Collected data entries
* * * * * * * * *
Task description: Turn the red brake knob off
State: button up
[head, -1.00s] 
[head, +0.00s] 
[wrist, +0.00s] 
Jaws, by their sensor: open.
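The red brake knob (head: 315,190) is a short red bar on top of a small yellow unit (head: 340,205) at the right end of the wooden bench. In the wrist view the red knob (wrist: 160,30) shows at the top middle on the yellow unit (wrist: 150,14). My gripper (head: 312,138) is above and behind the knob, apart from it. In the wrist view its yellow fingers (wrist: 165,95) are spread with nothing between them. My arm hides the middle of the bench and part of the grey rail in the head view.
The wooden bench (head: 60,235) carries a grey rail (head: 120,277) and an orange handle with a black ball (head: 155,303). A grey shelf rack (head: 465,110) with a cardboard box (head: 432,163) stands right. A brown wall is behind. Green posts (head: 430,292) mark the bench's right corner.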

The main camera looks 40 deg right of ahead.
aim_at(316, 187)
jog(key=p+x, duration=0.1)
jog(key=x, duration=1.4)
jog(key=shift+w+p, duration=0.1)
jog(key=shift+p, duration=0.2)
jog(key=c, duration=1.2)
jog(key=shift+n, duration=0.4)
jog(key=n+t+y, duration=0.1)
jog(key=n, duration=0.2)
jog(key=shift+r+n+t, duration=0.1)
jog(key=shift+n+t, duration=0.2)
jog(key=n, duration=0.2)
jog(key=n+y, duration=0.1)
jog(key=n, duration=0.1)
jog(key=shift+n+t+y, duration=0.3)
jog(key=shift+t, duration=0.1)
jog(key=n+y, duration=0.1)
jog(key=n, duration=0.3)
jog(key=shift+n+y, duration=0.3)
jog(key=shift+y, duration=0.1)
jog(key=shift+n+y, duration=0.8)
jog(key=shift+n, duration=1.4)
* * * * * * * * *
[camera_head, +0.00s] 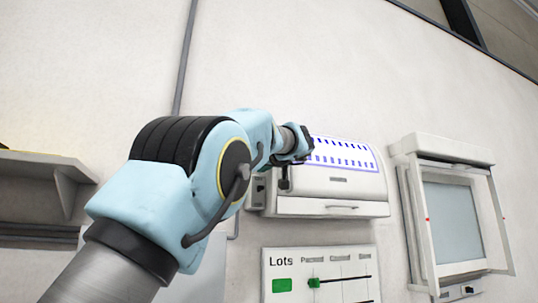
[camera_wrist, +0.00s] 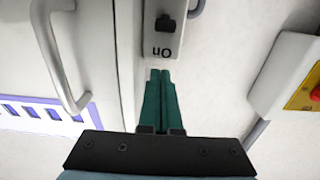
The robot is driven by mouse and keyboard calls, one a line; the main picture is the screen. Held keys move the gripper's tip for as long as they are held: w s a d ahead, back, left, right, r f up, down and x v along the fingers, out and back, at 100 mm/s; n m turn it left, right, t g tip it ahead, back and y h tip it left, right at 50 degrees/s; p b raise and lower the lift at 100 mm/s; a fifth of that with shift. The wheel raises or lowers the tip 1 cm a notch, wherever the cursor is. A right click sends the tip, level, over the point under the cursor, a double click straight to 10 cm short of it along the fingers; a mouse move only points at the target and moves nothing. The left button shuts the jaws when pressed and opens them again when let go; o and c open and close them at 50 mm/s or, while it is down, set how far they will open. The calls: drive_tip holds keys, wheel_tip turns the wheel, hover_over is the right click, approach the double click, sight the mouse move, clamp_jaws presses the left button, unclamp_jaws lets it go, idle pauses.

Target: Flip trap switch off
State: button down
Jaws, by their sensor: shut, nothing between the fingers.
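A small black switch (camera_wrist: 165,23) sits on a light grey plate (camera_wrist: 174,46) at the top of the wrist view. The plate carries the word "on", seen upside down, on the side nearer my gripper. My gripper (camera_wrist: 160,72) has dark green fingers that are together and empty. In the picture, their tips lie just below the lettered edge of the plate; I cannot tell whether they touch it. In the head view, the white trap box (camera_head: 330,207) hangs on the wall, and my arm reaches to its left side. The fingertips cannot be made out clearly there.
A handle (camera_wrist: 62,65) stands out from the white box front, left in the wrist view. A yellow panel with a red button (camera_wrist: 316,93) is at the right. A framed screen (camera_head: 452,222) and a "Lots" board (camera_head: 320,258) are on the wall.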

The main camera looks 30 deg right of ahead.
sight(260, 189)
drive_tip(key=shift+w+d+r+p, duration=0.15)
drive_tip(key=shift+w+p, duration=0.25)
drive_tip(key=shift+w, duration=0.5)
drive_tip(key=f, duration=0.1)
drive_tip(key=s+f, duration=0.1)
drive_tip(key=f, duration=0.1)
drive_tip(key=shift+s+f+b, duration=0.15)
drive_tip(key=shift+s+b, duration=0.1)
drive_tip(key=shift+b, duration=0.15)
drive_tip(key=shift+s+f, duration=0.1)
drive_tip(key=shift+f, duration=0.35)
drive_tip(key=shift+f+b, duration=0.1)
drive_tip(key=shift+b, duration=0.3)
* * * * * * * * *
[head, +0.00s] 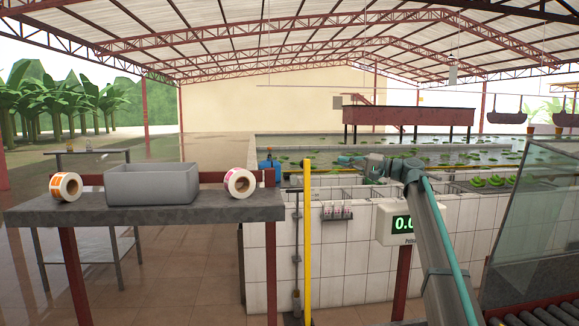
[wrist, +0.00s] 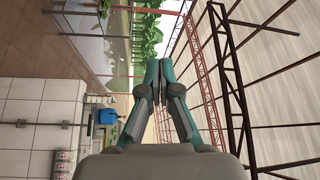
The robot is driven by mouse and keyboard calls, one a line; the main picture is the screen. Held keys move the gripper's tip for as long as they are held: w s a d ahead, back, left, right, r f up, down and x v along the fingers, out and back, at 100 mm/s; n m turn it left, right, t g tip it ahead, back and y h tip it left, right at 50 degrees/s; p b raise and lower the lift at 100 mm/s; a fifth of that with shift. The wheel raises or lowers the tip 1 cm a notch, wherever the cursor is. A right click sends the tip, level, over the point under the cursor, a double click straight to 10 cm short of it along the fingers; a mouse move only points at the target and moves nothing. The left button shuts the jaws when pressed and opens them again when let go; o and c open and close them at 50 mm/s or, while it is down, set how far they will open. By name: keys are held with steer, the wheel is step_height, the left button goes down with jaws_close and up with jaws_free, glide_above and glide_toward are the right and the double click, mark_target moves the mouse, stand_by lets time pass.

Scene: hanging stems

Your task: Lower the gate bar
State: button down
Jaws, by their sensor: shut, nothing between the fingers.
* * * * * * * * *
▶ **DESCRIPTION OF THE TASK**:
Omit all pictures, and reproduce exactly the lines from the one holding "[camera_head, +0.00s]" through the one holding "go, idle pauses.", both included.

▶ **SOLUTION TO THE PROBLEM**:
[camera_head, +0.00s] 
[camera_wrist, +0.00s] 
The robot is driven by mouse and keyboard calls, one a line; the main picture is the screen. Held keys move the gripper's tip for as long as they are held: w s a d ahead, back, left, right, r f up, down and x v along the fingers, out and back, at 100 mm/s; n m turn it left, right, t g tip it ahead, back and y h tip it left, right at 50 degrees/s; p b raise and lower the lift at 100 mm/s; a fifth of that with shift. The wheel raises or lowers the tip 1 cm a notch, wherever the cursor is. A right click sends the tip, level, over the point under the cursor, a double click straight to 10 cm short of it along the fingers; a mouse move only points at the target and moves nothing. The left button shuts the jaws when pressed and opens them again when let go; o and c open and close them at 50 mm/s or, while it is down, set how far they will open. The calls: drive_tip holds keys, wheel_tip turns the wheel, hover_over is the right click, approach the double click, sight the mouse move, clamp_jaws presses the left button, unclamp_jaws lets it go, idle pauses.

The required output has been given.